So I get that the eldest children get all the duchy titles (other than the capital duchy title), but in what order? Which duchy to which son? Is it based on development? Number of counties/baronies? That's one part of what I'm confused about.

In my latest save, I have more inheriting sons than duchy titles from all of them to inherit. So the eldest sons get those duchies split between them, but then the rest get counties. That makes sense.

But where I'm running into problems is that I tried to circumvent this somewhat by giving my younger sons counties within the duchies of the elder sons, and making the former vassals of the latter. Unfortunately now those younger sons still stand to inherit additional counties I wanted to go to my primary heir, outside the duchy their county is in.

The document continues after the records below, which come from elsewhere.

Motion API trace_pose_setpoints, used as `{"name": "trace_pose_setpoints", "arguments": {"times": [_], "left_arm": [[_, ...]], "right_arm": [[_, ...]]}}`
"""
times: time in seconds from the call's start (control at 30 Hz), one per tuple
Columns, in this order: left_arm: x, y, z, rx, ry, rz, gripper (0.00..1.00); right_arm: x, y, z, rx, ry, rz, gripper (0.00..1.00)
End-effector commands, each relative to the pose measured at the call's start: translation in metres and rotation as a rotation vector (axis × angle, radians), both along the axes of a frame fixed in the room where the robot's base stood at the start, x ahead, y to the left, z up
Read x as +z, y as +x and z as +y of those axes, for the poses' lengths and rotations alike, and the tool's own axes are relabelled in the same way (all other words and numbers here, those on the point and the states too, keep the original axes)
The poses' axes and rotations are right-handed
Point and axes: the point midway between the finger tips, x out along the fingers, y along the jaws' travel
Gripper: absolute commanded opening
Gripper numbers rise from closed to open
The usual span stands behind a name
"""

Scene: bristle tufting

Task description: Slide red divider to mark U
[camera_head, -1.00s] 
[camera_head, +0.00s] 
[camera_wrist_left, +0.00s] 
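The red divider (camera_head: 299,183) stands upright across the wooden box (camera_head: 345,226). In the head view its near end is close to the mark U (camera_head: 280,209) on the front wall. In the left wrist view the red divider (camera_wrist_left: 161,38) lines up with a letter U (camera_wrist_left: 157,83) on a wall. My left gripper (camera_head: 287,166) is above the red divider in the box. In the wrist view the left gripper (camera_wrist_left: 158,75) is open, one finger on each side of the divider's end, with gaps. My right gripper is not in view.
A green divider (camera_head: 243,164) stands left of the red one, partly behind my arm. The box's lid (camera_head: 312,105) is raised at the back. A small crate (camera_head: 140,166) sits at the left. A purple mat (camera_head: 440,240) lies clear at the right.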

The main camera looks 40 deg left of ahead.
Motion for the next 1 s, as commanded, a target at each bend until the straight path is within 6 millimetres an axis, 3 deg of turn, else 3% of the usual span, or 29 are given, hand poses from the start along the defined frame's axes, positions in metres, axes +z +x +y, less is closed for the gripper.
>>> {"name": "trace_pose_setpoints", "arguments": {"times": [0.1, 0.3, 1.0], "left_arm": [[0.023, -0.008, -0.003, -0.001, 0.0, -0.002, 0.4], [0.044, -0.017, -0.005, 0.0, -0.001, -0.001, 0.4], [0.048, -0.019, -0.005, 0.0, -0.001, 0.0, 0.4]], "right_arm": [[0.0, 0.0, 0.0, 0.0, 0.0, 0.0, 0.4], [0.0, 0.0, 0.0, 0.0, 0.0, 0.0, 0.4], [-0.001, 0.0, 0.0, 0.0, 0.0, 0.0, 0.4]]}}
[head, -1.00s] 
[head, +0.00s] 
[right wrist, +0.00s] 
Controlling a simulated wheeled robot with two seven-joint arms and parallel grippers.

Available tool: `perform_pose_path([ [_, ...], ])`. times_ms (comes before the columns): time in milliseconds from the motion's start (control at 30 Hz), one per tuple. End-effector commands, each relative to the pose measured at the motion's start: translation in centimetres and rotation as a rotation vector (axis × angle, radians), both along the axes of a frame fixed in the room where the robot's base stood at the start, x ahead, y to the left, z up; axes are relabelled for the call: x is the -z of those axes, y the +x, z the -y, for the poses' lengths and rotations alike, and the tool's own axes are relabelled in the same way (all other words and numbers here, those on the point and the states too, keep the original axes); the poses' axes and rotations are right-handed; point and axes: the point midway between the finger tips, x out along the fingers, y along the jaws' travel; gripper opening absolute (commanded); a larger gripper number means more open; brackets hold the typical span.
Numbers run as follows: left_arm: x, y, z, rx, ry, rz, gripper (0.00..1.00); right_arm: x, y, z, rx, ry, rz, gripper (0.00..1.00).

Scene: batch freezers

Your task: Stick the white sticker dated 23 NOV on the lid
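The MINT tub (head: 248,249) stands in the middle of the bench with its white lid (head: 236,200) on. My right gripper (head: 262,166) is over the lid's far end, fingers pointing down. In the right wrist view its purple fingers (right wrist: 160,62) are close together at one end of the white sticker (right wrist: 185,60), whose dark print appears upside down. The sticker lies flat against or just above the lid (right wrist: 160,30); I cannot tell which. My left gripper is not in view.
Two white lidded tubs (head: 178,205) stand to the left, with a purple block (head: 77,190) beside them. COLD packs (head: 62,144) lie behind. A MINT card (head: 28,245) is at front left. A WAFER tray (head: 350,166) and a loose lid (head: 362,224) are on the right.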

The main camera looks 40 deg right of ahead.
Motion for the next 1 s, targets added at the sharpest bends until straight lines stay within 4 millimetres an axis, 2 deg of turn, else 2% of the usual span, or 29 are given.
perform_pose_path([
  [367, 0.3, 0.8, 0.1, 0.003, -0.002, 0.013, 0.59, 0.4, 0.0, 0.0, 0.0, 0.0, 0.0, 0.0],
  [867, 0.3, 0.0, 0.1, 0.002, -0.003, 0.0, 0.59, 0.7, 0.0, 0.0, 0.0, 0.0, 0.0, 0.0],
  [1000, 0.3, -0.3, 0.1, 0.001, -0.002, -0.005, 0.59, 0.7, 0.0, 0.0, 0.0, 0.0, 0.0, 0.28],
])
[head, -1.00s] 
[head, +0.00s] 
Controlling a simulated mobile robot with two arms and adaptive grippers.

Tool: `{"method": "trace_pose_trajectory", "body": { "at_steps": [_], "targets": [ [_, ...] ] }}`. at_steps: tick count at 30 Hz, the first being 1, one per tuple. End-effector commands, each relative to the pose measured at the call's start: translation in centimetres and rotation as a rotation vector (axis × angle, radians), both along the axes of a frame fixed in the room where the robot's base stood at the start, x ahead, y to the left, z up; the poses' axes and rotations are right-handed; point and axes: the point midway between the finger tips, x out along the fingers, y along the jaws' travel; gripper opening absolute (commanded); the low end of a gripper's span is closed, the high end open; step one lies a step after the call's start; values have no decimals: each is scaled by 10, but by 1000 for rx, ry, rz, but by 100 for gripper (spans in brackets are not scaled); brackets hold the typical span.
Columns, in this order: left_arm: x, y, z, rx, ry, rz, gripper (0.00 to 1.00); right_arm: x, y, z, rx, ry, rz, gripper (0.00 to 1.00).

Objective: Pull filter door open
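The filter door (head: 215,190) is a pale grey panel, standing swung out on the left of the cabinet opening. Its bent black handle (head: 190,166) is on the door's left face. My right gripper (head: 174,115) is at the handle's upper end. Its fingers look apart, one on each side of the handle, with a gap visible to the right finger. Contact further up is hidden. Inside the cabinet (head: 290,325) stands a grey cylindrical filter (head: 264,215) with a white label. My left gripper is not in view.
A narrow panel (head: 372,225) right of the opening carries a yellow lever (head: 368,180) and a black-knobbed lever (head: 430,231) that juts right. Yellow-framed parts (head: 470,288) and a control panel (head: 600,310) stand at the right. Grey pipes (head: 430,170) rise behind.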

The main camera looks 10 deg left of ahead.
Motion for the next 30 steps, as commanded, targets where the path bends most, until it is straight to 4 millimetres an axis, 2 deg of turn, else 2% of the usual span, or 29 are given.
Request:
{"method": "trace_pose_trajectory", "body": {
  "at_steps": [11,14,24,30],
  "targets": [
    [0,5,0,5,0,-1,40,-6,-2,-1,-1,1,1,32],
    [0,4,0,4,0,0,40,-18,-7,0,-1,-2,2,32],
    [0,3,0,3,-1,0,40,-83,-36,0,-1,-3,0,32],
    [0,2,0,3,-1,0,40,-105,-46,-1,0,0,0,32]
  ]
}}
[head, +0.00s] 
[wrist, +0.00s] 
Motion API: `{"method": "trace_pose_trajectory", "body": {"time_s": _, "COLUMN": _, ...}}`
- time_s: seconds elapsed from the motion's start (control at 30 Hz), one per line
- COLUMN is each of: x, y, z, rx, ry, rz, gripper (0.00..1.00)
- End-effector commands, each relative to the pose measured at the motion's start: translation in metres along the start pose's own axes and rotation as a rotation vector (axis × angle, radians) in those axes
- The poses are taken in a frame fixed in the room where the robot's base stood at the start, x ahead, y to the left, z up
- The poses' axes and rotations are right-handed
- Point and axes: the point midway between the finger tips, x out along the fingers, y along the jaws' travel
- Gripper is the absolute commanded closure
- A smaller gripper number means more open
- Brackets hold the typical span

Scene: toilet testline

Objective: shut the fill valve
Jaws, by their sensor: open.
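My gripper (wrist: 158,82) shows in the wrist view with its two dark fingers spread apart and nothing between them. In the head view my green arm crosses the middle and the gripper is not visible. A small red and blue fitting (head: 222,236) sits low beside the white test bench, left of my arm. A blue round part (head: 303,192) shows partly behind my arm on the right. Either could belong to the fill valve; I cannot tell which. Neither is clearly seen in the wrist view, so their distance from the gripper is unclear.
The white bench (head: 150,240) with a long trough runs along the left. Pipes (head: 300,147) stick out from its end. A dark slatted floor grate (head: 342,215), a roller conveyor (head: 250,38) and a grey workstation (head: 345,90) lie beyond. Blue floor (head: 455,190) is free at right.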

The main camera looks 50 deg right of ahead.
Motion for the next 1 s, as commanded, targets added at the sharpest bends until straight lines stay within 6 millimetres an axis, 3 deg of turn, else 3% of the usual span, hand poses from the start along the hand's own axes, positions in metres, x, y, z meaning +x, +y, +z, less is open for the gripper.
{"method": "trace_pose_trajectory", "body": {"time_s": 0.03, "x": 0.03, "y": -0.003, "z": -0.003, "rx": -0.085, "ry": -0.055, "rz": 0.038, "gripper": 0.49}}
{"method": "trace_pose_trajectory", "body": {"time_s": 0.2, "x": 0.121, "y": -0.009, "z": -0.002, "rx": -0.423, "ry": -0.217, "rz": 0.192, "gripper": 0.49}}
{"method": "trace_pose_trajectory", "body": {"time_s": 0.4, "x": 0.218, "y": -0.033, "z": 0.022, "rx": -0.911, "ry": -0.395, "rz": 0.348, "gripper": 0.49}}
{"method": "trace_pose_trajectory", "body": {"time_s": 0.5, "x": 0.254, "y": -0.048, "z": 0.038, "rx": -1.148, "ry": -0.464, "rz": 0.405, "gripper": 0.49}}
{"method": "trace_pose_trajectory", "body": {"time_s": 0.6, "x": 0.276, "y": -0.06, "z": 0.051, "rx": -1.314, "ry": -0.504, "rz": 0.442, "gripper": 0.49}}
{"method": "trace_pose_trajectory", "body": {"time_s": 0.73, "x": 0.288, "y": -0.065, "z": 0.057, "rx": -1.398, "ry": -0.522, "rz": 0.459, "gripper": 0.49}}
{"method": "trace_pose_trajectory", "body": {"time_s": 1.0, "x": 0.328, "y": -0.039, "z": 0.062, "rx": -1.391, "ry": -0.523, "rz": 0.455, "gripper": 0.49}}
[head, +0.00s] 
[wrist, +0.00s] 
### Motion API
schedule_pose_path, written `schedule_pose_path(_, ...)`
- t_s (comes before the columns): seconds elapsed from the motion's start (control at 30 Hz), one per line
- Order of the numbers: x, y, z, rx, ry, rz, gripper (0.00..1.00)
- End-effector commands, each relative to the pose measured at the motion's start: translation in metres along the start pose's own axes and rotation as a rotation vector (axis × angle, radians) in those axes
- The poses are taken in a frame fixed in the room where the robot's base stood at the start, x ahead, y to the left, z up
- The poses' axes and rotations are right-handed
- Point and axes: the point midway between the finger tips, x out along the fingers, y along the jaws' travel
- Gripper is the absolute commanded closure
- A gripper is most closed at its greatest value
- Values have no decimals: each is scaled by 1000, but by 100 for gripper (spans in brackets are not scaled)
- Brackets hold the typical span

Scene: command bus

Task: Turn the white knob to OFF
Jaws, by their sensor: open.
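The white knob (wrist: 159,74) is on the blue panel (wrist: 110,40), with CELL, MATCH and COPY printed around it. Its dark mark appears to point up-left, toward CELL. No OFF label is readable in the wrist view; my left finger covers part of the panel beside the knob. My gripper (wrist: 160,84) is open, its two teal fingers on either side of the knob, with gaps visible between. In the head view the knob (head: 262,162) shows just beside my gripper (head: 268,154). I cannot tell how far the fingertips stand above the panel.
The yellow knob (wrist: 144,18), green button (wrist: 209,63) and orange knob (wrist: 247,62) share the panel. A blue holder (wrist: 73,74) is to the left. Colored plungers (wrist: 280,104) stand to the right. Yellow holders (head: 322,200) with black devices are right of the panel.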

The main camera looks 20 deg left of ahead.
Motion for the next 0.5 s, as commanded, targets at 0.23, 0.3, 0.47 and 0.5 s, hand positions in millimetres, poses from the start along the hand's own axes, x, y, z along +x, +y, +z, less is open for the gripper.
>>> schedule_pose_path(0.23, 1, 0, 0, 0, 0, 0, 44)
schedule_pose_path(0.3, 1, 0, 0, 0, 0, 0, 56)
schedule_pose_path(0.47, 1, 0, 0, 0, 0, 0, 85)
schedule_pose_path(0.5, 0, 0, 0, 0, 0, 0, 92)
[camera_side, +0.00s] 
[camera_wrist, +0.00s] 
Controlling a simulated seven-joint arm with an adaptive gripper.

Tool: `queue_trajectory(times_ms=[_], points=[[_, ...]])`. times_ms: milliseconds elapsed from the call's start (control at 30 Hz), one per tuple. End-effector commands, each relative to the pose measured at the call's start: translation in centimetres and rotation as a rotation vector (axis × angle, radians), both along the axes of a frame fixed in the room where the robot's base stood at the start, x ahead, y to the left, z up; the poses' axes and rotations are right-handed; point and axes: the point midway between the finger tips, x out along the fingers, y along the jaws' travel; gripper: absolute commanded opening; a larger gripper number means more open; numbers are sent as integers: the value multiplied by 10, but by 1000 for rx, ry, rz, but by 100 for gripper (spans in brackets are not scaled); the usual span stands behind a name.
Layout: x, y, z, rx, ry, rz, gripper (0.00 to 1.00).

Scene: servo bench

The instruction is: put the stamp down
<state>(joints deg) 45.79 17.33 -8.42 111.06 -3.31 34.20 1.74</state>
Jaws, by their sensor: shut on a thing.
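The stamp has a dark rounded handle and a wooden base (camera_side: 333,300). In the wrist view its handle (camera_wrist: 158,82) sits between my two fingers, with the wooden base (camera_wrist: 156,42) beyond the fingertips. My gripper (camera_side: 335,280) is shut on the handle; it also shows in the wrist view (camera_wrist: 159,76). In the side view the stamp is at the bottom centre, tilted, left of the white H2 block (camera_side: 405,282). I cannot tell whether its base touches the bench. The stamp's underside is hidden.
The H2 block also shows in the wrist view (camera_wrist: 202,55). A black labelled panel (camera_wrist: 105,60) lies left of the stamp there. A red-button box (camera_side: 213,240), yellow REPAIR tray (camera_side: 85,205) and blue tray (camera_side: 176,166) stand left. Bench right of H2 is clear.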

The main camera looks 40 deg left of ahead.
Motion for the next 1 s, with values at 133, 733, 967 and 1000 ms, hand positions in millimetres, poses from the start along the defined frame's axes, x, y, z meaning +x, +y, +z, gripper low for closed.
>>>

So I guess I'm confused about why that is happening. Is it because they're now no longer my direct vassal?
The order is simply the listing order of the titles - usually this means the oldest acquired titles go to the oldest children. For the tier of your primary title you can actually manually sort them to arrange inheritance some - whenever you change your primary title, that title is moved to the head of the list.

For the second part, I can't recall if titles that would be vassal to other secondary heirs are excluded from the count, but regardless, if a heir is only inheriting counties, they will inherit them no matter the de-jure status, but as this is the last step of the partition, counties that are de-jure part of titles inherited by other secondary heirs are not on the table. So, if you give a potential heir a single county that would be a vassal to another heir, they'll not be happy to see your primary heir get multiple counties - at the last step of partition, any remaining counties (that is, counties that weren't given as de-jure part of higher tier titles) are split among the primary heir and any secondary heirs that did not receive a higher tier title.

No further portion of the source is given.